╔══

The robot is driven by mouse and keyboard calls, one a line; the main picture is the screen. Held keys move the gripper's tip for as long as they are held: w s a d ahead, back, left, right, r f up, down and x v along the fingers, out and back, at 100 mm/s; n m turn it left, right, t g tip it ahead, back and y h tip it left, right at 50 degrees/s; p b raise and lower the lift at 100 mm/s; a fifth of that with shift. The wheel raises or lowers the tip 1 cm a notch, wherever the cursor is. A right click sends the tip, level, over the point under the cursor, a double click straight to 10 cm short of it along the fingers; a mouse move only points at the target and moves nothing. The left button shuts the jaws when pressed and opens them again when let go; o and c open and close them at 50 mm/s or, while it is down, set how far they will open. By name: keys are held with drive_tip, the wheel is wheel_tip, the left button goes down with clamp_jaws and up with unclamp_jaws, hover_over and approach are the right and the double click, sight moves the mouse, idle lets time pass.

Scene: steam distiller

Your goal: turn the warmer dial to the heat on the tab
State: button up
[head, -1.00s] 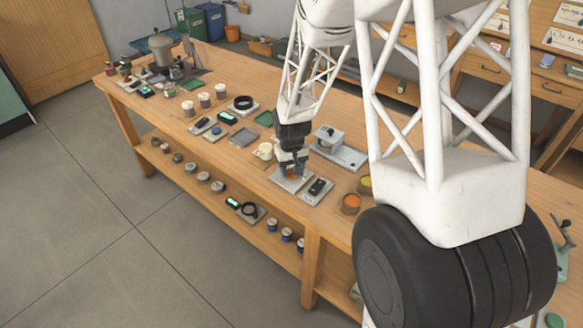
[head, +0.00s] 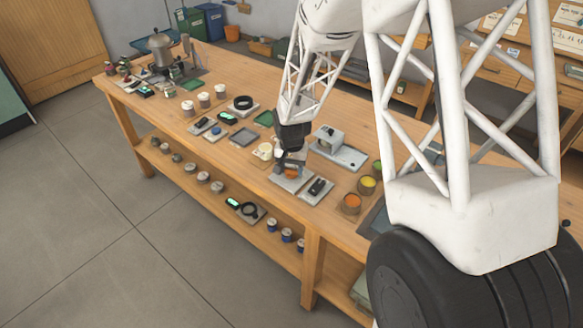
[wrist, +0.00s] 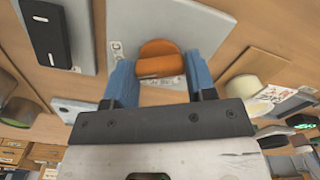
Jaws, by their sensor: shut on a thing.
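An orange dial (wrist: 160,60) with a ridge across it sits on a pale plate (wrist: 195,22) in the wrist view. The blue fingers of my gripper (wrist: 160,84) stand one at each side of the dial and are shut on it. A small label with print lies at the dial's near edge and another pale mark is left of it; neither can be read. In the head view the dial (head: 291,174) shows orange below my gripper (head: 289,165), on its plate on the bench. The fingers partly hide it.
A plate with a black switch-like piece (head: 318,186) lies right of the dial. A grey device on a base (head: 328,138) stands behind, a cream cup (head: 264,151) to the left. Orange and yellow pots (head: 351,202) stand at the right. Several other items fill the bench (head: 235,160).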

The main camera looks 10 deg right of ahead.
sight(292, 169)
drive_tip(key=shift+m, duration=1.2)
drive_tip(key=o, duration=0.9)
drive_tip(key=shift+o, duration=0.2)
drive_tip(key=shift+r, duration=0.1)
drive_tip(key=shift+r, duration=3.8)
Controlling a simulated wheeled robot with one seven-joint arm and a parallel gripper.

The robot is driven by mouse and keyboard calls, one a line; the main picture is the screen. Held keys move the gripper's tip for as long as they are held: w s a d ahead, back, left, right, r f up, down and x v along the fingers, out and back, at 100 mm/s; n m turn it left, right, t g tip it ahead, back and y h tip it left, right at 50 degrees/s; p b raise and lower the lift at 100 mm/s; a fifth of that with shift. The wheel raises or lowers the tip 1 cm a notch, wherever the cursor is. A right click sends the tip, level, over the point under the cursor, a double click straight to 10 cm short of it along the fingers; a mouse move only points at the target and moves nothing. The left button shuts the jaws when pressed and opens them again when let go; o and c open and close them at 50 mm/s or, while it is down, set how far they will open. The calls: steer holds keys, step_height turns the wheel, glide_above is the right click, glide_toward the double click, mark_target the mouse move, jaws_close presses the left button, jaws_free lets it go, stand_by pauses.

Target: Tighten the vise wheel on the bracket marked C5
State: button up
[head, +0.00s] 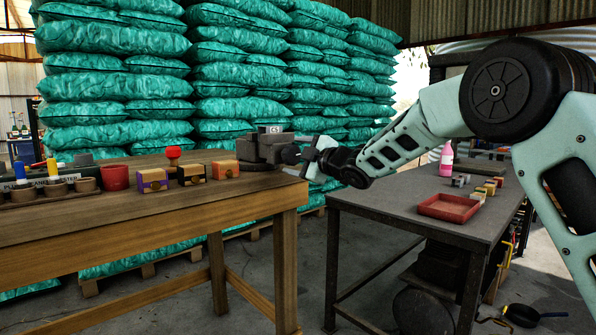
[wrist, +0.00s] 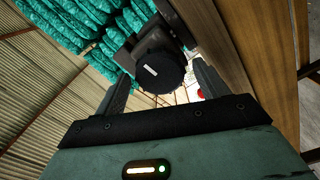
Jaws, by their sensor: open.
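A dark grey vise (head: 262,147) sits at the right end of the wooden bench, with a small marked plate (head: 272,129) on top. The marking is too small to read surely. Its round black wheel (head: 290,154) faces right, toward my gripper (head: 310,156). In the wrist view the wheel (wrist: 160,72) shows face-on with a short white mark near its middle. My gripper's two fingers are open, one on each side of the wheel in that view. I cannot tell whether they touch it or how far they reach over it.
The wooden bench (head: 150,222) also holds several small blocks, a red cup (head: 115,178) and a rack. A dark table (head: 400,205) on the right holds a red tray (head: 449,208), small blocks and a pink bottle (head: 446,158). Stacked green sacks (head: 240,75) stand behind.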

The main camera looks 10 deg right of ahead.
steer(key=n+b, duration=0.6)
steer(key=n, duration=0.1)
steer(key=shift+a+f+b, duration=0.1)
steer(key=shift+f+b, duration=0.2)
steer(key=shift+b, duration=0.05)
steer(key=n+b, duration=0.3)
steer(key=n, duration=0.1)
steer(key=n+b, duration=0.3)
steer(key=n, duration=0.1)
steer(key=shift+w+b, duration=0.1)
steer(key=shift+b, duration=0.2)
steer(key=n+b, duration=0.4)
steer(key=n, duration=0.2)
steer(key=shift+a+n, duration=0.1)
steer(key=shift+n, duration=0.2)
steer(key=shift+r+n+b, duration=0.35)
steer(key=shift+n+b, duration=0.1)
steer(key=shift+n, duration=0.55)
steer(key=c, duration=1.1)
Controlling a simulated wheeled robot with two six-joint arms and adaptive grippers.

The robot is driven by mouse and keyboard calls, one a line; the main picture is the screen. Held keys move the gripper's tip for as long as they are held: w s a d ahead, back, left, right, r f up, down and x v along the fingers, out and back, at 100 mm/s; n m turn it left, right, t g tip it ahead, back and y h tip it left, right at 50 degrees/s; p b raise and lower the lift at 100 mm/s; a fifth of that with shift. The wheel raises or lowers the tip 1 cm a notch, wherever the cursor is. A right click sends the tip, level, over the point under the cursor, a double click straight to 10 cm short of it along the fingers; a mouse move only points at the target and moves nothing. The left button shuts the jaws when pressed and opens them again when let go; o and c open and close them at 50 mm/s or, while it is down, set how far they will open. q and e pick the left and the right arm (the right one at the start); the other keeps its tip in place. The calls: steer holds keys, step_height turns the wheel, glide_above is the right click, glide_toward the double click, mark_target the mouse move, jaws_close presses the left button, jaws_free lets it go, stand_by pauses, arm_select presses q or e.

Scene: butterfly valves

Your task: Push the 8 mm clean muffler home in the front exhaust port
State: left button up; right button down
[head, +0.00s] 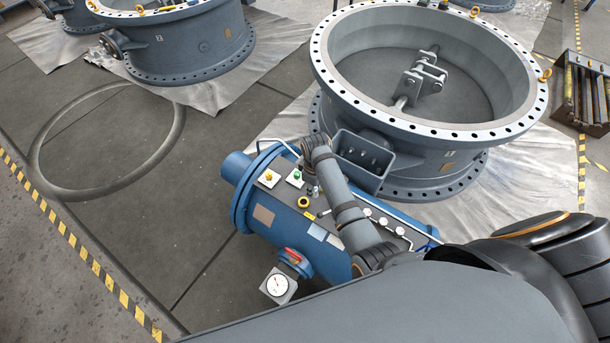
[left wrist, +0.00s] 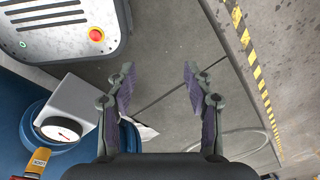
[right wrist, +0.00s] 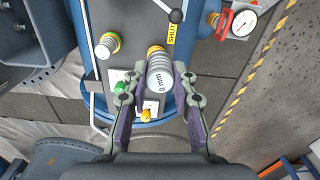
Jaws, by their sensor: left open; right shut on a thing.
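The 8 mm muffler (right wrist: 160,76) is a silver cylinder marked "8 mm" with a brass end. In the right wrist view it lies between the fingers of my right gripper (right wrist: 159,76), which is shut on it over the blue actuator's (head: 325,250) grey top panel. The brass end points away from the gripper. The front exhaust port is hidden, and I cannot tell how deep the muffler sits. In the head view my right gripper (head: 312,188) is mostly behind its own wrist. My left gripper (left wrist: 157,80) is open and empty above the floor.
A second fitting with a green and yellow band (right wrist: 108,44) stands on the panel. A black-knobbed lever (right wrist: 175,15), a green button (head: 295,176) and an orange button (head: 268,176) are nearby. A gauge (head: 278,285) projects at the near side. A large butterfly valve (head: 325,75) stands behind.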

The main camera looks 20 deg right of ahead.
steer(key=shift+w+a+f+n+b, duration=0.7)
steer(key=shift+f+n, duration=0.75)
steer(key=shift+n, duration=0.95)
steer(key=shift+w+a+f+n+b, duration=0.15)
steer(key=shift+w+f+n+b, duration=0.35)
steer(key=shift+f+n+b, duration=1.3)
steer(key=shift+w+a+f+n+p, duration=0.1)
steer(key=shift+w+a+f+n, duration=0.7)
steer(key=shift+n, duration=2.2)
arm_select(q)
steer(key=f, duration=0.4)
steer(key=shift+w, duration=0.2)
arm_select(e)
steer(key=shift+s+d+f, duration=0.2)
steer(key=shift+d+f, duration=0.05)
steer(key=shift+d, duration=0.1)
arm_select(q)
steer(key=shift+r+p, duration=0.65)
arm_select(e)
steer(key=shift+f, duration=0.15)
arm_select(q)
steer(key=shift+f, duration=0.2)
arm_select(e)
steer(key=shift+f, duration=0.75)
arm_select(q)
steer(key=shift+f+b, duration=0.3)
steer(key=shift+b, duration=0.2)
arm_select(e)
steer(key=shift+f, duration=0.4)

╚══
╔══

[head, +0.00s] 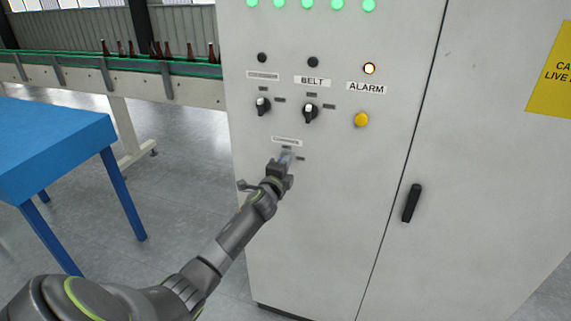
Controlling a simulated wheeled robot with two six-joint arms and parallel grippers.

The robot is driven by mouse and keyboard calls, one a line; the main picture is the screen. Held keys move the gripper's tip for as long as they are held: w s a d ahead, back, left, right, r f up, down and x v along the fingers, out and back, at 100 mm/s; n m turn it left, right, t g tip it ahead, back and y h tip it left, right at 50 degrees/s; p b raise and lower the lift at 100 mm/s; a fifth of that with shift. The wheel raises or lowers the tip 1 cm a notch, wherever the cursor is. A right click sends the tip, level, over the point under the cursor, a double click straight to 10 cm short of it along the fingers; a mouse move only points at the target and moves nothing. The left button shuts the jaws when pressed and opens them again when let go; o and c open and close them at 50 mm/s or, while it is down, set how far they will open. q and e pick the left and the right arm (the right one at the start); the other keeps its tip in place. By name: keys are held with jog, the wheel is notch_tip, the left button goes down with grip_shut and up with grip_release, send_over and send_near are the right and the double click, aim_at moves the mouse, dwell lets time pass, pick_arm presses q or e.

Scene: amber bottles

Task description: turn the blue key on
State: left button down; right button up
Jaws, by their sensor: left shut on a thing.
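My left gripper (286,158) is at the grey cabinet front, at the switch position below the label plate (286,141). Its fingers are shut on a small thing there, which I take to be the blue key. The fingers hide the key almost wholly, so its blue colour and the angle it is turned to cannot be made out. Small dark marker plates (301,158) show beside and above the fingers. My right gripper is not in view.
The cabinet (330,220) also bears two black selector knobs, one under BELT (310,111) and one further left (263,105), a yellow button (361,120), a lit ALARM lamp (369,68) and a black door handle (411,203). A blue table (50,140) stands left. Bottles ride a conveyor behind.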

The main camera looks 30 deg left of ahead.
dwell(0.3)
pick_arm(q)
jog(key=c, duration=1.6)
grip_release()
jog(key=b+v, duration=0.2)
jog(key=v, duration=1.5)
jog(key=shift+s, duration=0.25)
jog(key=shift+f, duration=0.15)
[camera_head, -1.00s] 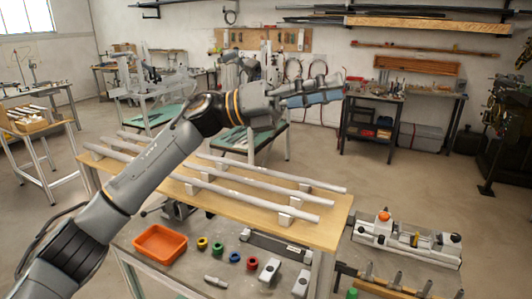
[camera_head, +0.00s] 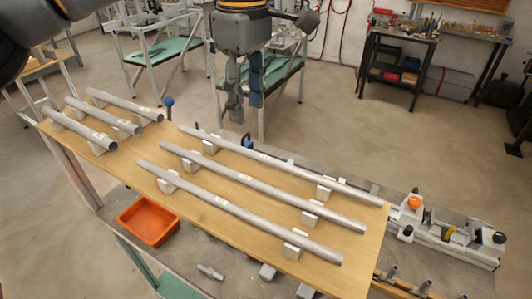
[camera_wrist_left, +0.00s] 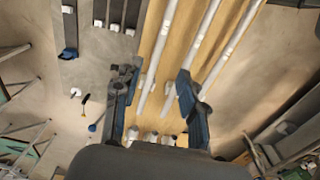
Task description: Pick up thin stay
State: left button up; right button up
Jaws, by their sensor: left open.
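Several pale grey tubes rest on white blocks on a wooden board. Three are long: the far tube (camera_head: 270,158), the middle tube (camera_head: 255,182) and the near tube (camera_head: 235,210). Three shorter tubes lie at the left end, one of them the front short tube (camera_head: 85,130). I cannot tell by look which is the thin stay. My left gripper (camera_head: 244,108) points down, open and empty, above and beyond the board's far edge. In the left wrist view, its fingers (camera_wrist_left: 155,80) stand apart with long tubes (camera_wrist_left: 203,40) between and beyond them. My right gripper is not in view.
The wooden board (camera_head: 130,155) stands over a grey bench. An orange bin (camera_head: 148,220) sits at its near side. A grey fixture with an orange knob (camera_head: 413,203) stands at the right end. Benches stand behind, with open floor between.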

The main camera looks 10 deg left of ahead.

╚══

▸ **SET PROBLEM**
Tally up the lines in the records that contain the word "arms" and give only the total.

▸ **FULL SOLUTION**
2